WHAT THE TASK ASKS.
Leave out the pictures, then reproduce the rest of the material exactly.

────

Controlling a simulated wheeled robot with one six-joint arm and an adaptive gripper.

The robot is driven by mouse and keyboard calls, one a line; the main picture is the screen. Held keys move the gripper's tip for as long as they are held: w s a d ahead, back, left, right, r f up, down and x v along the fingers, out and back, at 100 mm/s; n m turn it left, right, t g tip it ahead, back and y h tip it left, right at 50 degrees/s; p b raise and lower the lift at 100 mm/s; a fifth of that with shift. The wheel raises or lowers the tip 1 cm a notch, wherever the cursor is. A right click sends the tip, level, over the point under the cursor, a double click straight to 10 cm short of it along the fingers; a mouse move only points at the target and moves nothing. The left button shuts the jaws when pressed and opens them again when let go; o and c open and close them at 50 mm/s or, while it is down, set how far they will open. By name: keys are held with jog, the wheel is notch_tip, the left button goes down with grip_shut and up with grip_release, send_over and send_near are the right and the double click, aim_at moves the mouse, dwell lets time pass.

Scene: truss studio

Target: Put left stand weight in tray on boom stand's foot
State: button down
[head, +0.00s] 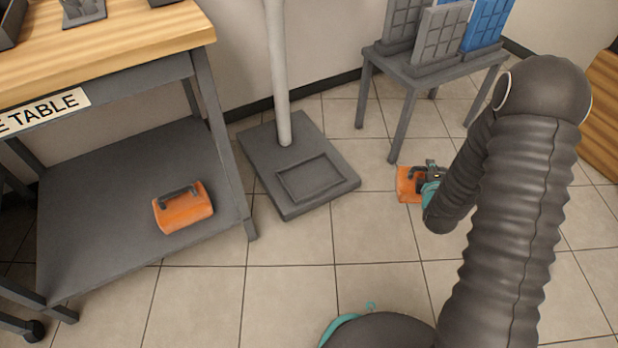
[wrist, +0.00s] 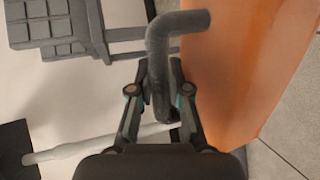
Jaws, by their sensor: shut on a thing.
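My gripper (head: 431,174) is shut on the dark handle of an orange stand weight (head: 407,184), to the right of the boom stand. In the wrist view the handle (wrist: 160,60) stands between the fingers, with the weight's orange side at the right. A second orange stand weight (head: 183,208) sits at the left on the table's lower shelf. The boom stand's foot (head: 263,160) is a flat dark slab on the floor, with a shallow rimmed tray (head: 310,178) at its front. The tray is empty. My arm hides part of the held weight's surroundings.
The wood-topped table (head: 150,45) with its grey lower shelf (head: 90,230) is left of the stand. The stand's pale pole (head: 280,80) rises from the foot. A small grey table (head: 430,68) bearing panels stands behind the held weight. Tiled floor in front is clear.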

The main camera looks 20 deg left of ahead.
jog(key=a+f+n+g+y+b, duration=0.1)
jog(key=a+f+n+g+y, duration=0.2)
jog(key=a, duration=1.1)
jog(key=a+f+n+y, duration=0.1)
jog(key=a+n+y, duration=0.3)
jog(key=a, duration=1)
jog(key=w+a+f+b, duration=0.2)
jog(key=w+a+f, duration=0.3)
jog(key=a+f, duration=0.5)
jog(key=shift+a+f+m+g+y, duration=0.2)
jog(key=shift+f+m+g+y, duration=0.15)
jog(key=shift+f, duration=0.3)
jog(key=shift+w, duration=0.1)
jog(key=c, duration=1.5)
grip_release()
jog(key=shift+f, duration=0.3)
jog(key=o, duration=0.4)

────

WRITTEN SOLUTION.
Controlling a simulated wheeled robot with one six-joint arm and an adaptive gripper.

The robot is driven by mouse and keyboard calls, one a line; the main picture is the screen. Held keys move the gripper's tip for as long as they are held: w s a d ahead, back, left, right, r f up, down and x v along the fingers, out and back, at 100 mm/s; n m turn it left, right, t g tip it ahead, back and y h tip it left, right at 50 degrees/s; p b raise and lower the lift at 100 mm/s; a fifth of that with shift. The wheel raises or lowers the tip 1 cm a notch, wherever the cursor is. A right click sends the tip, level, over the point under the cursor, a double click straight to 10 cm short of it along the fingers; a mouse move only points at the target and moves nothing. The left button shuts the jaws when pressed and opens them again when let go; o and c open and close them at 50 mm/s or, while it is down, set how far they will open. By name: keys are held with jog, the wheel is notch_tip, the left button goes down with grip_shut and up with grip_release, send_over and send_near are the right and the double click, aim_at moves the mouse, dwell lets time pass.

Scene: truss studio

Target: Put left stand weight in tray on boom stand's foot
State: button down
[head, +0.00s] 
[wrist, +0.00s] 
Jaws, by their sensor: shut on a thing.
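My gripper (head: 431,174) is shut on the dark handle of an orange stand weight (head: 407,184), to the right of the boom stand. In the wrist view the handle (wrist: 160,60) stands between the fingers, with the weight's orange side at the right. A second orange stand weight (head: 183,208) sits at the left on the table's lower shelf. The boom stand's foot (head: 263,160) is a flat dark slab on the floor, with a shallow rimmed tray (head: 310,178) at its front. The tray is empty. My arm hides part of the held weight's surroundings.
The wood-topped table (head: 150,45) with its grey lower shelf (head: 90,230) is left of the stand. The stand's pale pole (head: 280,80) rises from the foot. A small grey table (head: 430,68) bearing panels stands behind the held weight. Tiled floor in front is clear.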

The main camera looks 20 deg left of ahead.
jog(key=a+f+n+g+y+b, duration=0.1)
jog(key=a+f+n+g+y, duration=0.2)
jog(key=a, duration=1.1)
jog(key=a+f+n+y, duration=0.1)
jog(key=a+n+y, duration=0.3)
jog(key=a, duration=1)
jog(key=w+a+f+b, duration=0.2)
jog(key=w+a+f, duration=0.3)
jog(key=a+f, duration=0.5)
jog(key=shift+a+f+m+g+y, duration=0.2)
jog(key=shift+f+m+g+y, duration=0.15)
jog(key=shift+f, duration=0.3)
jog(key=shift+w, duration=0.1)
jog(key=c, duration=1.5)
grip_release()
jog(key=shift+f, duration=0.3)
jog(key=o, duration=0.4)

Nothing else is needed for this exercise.